What is required | Reproduce the listing that follows with no differences at all.

Data provided |

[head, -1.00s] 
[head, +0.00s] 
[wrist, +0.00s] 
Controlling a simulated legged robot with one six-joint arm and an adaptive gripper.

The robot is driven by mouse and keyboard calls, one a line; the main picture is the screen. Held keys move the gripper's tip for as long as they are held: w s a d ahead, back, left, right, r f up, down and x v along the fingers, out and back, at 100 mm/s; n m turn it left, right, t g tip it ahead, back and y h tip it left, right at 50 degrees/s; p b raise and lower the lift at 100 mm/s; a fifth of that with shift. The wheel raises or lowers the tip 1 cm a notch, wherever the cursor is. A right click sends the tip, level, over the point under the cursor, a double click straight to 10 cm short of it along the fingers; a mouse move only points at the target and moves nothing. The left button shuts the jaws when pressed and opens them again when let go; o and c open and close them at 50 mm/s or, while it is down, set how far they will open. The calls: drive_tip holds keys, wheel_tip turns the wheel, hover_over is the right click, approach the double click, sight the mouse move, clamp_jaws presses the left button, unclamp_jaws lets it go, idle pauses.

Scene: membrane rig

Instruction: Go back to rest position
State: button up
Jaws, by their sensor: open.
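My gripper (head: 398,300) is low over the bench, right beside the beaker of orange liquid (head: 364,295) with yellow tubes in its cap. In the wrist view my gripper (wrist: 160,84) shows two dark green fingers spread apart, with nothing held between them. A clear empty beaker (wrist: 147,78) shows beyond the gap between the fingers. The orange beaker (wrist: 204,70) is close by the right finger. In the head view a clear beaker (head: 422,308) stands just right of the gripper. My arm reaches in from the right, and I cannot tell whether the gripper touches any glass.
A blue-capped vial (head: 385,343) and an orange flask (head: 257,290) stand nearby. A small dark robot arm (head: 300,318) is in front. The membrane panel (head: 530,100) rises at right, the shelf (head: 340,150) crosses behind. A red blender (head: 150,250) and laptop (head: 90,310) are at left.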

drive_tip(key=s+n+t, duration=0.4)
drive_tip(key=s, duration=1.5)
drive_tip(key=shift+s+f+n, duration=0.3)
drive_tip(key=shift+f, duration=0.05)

Answer for this exercise |
[head, -1.00s] 
[head, +0.00s] 
[wrist, +0.00s] 
Controlling a simulated legged robot with one six-joint arm and an adaptive gripper.

The robot is driven by mouse and keyboard calls, one a line; the main picture is the screen. Held keys move the gripper's tip for as long as they are held: w s a d ahead, back, left, right, r f up, down and x v along the fingers, out and back, at 100 mm/s; n m turn it left, right, t g tip it ahead, back and y h tip it left, right at 50 degrees/s; p b raise and lower the lift at 100 mm/s; a fifth of that with shift. The wheel raises or lowers the tip 1 cm a notch, wherever the cursor is. A right click sends the tip, level, over the point under the cursor, a double click straight to 10 cm short of it along the fingers; a mouse move only points at the target and moves nothing. The left button shuts the jaws when pressed and opens them again when let go; o and c open and close them at 50 mm/s or, while it is down, set how far they will open. The calls: drive_tip holds keys, wheel_tip turns the wheel, hover_over is the right click, approach the double click, sight the mouse move, clamp_jaws presses the left button, unclamp_jaws lets it go, idle pauses.

Scene: membrane rig

Instruction: Go back to rest position
State: button up
Jaws, by their sensor: open.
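My gripper (head: 398,300) is low over the bench, right beside the beaker of orange liquid (head: 364,295) with yellow tubes in its cap. In the wrist view my gripper (wrist: 160,84) shows two dark green fingers spread apart, with nothing held between them. A clear empty beaker (wrist: 147,78) shows beyond the gap between the fingers. The orange beaker (wrist: 204,70) is close by the right finger. In the head view a clear beaker (head: 422,308) stands just right of the gripper. My arm reaches in from the right, and I cannot tell whether the gripper touches any glass.
A blue-capped vial (head: 385,343) and an orange flask (head: 257,290) stand nearby. A small dark robot arm (head: 300,318) is in front. The membrane panel (head: 530,100) rises at right, the shelf (head: 340,150) crosses behind. A red blender (head: 150,250) and laptop (head: 90,310) are at left.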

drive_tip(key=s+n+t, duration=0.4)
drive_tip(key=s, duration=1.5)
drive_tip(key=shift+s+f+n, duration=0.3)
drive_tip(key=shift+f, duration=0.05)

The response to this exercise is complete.